▸ **WHAT IS BEING ASKED**: For this exercise, write out exactly, and only, the lines running from the line that contains "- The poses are" through the line that contains "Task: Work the".

Records of robot tool calls

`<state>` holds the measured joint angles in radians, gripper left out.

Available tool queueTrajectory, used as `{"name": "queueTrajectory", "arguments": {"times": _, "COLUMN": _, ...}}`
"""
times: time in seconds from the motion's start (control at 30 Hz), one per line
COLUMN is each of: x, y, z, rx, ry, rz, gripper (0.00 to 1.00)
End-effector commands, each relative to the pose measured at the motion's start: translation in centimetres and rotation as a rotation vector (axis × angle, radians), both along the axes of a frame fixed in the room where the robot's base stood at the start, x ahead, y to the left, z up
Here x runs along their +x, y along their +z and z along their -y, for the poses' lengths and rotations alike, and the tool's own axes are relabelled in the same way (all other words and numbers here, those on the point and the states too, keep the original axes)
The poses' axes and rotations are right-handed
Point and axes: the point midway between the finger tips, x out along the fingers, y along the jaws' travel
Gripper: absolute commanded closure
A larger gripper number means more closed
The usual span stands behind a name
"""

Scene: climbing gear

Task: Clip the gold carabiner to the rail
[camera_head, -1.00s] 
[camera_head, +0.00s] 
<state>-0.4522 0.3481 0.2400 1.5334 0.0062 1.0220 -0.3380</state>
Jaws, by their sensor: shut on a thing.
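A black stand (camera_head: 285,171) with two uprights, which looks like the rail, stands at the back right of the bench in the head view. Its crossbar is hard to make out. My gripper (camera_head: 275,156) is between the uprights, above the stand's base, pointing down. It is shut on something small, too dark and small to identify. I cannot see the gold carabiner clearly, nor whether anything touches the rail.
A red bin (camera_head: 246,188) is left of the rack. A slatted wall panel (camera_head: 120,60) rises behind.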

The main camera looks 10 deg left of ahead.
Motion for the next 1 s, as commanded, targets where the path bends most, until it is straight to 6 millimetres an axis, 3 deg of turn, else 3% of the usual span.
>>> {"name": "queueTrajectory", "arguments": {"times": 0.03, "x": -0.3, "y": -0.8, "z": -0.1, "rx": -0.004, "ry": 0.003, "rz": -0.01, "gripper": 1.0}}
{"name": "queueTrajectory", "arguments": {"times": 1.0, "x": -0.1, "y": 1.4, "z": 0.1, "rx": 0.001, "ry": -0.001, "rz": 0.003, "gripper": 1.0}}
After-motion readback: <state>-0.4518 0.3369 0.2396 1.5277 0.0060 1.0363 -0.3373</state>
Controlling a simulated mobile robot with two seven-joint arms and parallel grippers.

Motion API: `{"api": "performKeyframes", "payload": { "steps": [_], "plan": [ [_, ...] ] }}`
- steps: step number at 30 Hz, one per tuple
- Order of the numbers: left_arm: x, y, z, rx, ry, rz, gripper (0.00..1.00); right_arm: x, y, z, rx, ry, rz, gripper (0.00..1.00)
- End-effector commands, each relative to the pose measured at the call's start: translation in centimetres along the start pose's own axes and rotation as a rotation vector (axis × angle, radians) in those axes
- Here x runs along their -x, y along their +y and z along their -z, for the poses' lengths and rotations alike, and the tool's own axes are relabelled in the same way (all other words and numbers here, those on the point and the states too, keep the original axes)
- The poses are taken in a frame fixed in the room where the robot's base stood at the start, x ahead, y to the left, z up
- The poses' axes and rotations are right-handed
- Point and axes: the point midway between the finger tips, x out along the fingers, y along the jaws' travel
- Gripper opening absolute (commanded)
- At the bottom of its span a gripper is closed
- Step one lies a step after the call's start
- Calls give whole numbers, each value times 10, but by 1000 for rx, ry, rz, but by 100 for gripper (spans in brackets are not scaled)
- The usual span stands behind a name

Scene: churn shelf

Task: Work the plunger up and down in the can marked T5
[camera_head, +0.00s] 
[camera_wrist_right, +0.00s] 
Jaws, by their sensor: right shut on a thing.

▸ **TASK ANSWER**:
- The poses are taken in a frame fixed in the room where the robot's base stood at the start, x ahead, y to the left, z up
- The poses' axes and rotations are right-handed
- Point and axes: the point midway between the finger tips, x out along the fingers, y along the jaws' travel
- Gripper opening absolute (commanded)
- At the bottom of its span a gripper is closed
- Step one lies a step after the call's start
- Calls give whole numbers, each value times 10, but by 1000 for rx, ry, rz, but by 100 for gripper (spans in brackets are not scaled)
- The usual span stands behind a name

Scene: churn shelf

Task: Work the plunger up and down in the can marked T5

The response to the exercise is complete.